## Begin Material for this task
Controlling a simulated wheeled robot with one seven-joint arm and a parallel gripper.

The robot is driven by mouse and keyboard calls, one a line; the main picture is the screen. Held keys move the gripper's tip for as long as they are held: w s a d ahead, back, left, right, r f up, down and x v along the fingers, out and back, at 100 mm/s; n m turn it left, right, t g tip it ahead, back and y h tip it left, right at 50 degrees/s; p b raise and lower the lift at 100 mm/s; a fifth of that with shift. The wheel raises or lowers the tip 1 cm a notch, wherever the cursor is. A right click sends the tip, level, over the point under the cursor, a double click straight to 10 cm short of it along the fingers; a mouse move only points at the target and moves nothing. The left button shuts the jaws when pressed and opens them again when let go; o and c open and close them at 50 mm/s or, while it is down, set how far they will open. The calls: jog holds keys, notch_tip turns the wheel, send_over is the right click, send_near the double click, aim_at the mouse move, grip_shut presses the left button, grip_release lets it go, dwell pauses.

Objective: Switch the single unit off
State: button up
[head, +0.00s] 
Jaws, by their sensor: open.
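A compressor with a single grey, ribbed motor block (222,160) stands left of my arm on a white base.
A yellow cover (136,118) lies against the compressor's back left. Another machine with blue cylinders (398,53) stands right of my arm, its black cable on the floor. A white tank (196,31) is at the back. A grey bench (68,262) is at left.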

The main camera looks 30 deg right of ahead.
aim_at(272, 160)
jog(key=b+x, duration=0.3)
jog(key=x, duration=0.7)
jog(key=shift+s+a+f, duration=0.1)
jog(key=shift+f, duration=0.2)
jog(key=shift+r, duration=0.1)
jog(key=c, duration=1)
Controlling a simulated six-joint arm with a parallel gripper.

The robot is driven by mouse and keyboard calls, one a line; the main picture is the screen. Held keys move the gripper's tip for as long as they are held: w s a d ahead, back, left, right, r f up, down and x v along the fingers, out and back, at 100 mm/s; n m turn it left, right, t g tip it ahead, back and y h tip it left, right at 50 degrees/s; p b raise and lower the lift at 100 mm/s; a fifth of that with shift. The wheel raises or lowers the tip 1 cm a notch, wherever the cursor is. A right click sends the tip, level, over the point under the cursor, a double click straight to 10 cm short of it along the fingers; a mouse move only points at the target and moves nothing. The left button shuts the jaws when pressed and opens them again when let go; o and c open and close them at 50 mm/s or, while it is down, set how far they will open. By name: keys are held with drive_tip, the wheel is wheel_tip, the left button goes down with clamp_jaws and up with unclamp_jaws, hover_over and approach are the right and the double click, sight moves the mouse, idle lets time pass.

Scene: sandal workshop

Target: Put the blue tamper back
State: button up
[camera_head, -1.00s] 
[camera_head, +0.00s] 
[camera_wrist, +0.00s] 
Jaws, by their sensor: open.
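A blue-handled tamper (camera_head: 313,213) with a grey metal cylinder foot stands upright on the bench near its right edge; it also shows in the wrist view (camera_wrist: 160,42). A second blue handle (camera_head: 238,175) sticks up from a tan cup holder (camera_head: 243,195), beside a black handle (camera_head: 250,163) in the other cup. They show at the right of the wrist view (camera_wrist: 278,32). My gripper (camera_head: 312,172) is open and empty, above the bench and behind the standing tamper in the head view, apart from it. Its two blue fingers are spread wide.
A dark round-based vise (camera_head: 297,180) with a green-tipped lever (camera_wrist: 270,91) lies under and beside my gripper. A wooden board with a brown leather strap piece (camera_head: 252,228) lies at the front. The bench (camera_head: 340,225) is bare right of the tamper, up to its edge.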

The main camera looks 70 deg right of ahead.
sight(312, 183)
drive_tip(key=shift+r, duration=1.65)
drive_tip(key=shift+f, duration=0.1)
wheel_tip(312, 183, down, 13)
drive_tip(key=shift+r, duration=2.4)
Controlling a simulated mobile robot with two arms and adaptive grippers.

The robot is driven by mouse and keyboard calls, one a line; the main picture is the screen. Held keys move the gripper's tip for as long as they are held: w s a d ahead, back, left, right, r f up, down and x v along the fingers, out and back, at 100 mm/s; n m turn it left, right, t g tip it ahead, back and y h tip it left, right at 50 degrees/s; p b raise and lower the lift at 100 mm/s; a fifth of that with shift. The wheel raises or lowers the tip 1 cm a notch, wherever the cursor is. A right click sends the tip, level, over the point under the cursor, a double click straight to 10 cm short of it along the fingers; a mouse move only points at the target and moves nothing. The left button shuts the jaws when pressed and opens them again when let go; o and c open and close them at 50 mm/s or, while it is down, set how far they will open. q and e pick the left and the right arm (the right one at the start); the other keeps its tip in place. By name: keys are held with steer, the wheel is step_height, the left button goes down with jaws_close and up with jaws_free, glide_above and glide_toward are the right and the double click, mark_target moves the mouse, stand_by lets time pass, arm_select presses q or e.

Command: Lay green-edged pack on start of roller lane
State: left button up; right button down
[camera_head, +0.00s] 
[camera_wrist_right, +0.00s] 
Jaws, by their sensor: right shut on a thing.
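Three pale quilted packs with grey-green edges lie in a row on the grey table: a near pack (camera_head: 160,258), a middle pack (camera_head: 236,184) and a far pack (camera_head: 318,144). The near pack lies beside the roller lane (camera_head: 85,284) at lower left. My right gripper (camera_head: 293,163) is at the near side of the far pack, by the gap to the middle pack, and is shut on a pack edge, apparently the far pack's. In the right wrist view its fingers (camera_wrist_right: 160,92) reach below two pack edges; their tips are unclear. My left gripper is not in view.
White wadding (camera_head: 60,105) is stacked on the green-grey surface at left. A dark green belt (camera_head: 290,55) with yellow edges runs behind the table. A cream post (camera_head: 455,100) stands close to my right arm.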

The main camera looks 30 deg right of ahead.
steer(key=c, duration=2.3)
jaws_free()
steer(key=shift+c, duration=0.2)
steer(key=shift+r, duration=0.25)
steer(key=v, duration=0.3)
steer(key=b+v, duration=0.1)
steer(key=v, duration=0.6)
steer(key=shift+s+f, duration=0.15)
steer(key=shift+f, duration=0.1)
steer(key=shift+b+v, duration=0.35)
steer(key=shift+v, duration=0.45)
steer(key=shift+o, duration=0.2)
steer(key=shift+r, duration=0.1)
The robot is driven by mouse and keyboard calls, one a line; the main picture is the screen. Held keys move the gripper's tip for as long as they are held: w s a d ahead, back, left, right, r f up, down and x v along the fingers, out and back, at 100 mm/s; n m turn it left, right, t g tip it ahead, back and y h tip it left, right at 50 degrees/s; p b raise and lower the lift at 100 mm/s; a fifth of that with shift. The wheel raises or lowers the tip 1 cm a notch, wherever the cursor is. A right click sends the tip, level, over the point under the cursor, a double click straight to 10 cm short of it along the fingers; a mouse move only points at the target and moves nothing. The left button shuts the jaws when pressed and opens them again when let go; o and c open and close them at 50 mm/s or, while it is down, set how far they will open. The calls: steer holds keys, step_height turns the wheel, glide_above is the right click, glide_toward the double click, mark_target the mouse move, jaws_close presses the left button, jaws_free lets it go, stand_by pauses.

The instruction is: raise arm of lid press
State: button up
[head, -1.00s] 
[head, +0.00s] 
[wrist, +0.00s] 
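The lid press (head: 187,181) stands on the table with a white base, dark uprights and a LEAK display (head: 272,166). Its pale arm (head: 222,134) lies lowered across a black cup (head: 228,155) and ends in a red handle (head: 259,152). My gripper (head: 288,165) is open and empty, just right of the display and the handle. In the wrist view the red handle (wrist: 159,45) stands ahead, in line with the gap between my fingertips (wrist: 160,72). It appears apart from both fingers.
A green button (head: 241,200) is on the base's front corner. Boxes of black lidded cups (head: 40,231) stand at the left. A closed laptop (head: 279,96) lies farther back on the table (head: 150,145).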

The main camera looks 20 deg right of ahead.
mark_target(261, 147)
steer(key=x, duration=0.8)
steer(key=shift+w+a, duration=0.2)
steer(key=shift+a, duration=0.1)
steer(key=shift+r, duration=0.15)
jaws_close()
## End Material for this task
Print every record above exactly as written.

Response below.
Controlling a simulated wheeled robot with one seven-joint arm and a parallel gripper.

The robot is driven by mouse and keyboard calls, one a line; the main picture is the screen. Held keys move the gripper's tip for as long as they are held: w s a d ahead, back, left, right, r f up, down and x v along the fingers, out and back, at 100 mm/s; n m turn it left, right, t g tip it ahead, back and y h tip it left, right at 50 degrees/s; p b raise and lower the lift at 100 mm/s; a fifth of that with shift. The wheel raises or lowers the tip 1 cm a notch, wherever the cursor is. A right click sends the tip, level, over the point under the cursor, a double click straight to 10 cm short of it along the fingers; a mouse move only points at the target and moves nothing. The left button shuts the jaws when pressed and opens them again when let go; o and c open and close them at 50 mm/s or, while it is down, set how far they will open. The calls: jog holds keys, notch_tip turns the wheel, send_over is the right click, send_near the double click, aim_at the mouse move, grip_shut presses the left button, grip_release lets it go, dwell pauses.

Objective: Switch the single unit off
State: button up
[head, +0.00s] 
Jaws, by their sensor: open.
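A compressor with a single grey, ribbed motor block (222,160) stands left of my arm on a white base.
A yellow cover (136,118) lies against the compressor's back left. Another machine with blue cylinders (398,53) stands right of my arm, its black cable on the floor. A white tank (196,31) is at the back. A grey bench (68,262) is at left.

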The main camera looks 30 deg right of ahead.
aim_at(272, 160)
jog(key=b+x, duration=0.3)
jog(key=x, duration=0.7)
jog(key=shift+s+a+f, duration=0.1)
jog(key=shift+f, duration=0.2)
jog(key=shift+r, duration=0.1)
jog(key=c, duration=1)
Controlling a simulated six-joint arm with a parallel gripper.

The robot is driven by mouse and keyboard calls, one a line; the main picture is the screen. Held keys move the gripper's tip for as long as they are held: w s a d ahead, back, left, right, r f up, down and x v along the fingers, out and back, at 100 mm/s; n m turn it left, right, t g tip it ahead, back and y h tip it left, right at 50 degrees/s; p b raise and lower the lift at 100 mm/s; a fifth of that with shift. The wheel raises or lowers the tip 1 cm a notch, wherever the cursor is. A right click sends the tip, level, over the point under the cursor, a double click straight to 10 cm short of it along the fingers; a mouse move only points at the target and moves nothing. The left button shuts the jaws when pressed and opens them again when let go; o and c open and close them at 50 mm/s or, while it is down, set how far they will open. By name: keys are held with drive_tip, the wheel is wheel_tip, the left button goes down with clamp_jaws and up with unclamp_jaws, hover_over and approach are the right and the double click, sight moves the mouse, idle lets time pass.

Scene: sandal workshop

Target: Put the blue tamper back
State: button up
[camera_head, -1.00s] 
[camera_head, +0.00s] 
[camera_wrist, +0.00s] 
Jaws, by their sensor: open.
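A blue-handled tamper (camera_head: 313,213) with a grey metal cylinder foot stands upright on the bench near its right edge; it also shows in the wrist view (camera_wrist: 160,42). A second blue handle (camera_head: 238,175) sticks up from a tan cup holder (camera_head: 243,195), beside a black handle (camera_head: 250,163) in the other cup. They show at the right of the wrist view (camera_wrist: 278,32). My gripper (camera_head: 312,172) is open and empty, above the bench and behind the standing tamper in the head view, apart from it. Its two blue fingers are spread wide.
A dark round-based vise (camera_head: 297,180) with a green-tipped lever (camera_wrist: 270,91) lies under and beside my gripper. A wooden board with a brown leather strap piece (camera_head: 252,228) lies at the front. The bench (camera_head: 340,225) is bare right of the tamper, up to its edge.

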The main camera looks 70 deg right of ahead.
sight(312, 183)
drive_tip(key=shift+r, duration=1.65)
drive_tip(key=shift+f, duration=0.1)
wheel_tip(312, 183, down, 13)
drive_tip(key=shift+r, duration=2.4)
Controlling a simulated mobile robot with two arms and adaptive grippers.

The robot is driven by mouse and keyboard calls, one a line; the main picture is the screen. Held keys move the gripper's tip for as long as they are held: w s a d ahead, back, left, right, r f up, down and x v along the fingers, out and back, at 100 mm/s; n m turn it left, right, t g tip it ahead, back and y h tip it left, right at 50 degrees/s; p b raise and lower the lift at 100 mm/s; a fifth of that with shift. The wheel raises or lowers the tip 1 cm a notch, wherever the cursor is. A right click sends the tip, level, over the point under the cursor, a double click straight to 10 cm short of it along the fingers; a mouse move only points at the target and moves nothing. The left button shuts the jaws when pressed and opens them again when let go; o and c open and close them at 50 mm/s or, while it is down, set how far they will open. q and e pick the left and the right arm (the right one at the start); the other keeps its tip in place. By name: keys are held with steer, the wheel is step_height, the left button goes down with jaws_close and up with jaws_free, glide_above and glide_toward are the right and the double click, mark_target moves the mouse, stand_by lets time pass, arm_select presses q or e.

Command: Lay green-edged pack on start of roller lane
State: left button up; right button down
[camera_head, +0.00s] 
[camera_wrist_right, +0.00s] 
Jaws, by their sensor: right shut on a thing.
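Three pale quilted packs with grey-green edges lie in a row on the grey table: a near pack (camera_head: 160,258), a middle pack (camera_head: 236,184) and a far pack (camera_head: 318,144). The near pack lies beside the roller lane (camera_head: 85,284) at lower left. My right gripper (camera_head: 293,163) is at the near side of the far pack, by the gap to the middle pack, and is shut on a pack edge, apparently the far pack's. In the right wrist view its fingers (camera_wrist_right: 160,92) reach below two pack edges; their tips are unclear. My left gripper is not in view.
White wadding (camera_head: 60,105) is stacked on the green-grey surface at left. A dark green belt (camera_head: 290,55) with yellow edges runs behind the table. A cream post (camera_head: 455,100) stands close to my right arm.

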The main camera looks 30 deg right of ahead.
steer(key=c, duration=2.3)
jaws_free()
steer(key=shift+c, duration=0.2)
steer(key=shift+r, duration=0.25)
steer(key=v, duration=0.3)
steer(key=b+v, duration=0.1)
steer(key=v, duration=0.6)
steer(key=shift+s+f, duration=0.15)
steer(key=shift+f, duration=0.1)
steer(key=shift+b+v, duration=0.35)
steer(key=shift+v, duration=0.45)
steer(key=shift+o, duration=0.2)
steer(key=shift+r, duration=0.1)
The robot is driven by mouse and keyboard calls, one a line; the main picture is the screen. Held keys move the gripper's tip for as long as they are held: w s a d ahead, back, left, right, r f up, down and x v along the fingers, out and back, at 100 mm/s; n m turn it left, right, t g tip it ahead, back and y h tip it left, right at 50 degrees/s; p b raise and lower the lift at 100 mm/s; a fifth of that with shift. The wheel raises or lowers the tip 1 cm a notch, wherever the cursor is. A right click sends the tip, level, over the point under the cursor, a double click straight to 10 cm short of it along the fingers; a mouse move only points at the target and moves nothing. The left button shuts the jaws when pressed and opens them again when let go; o and c open and close them at 50 mm/s or, while it is down, set how far they will open. The calls: steer holds keys, step_height turns the wheel, glide_above is the right click, glide_toward the double click, mark_target the mouse move, jaws_close presses the left button, jaws_free lets it go, stand_by pauses.

The instruction is: raise arm of lid press
State: button up
[head, -1.00s] 
[head, +0.00s] 
[wrist, +0.00s] 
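The lid press (head: 187,181) stands on the table with a white base, dark uprights and a LEAK display (head: 272,166). Its pale arm (head: 222,134) lies lowered across a black cup (head: 228,155) and ends in a red handle (head: 259,152). My gripper (head: 288,165) is open and empty, just right of the display and the handle. In the wrist view the red handle (wrist: 159,45) stands ahead, in line with the gap between my fingertips (wrist: 160,72). It appears apart from both fingers.
A green button (head: 241,200) is on the base's front corner. Boxes of black lidded cups (head: 40,231) stand at the left. A closed laptop (head: 279,96) lies farther back on the table (head: 150,145).

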The main camera looks 20 deg right of ahead.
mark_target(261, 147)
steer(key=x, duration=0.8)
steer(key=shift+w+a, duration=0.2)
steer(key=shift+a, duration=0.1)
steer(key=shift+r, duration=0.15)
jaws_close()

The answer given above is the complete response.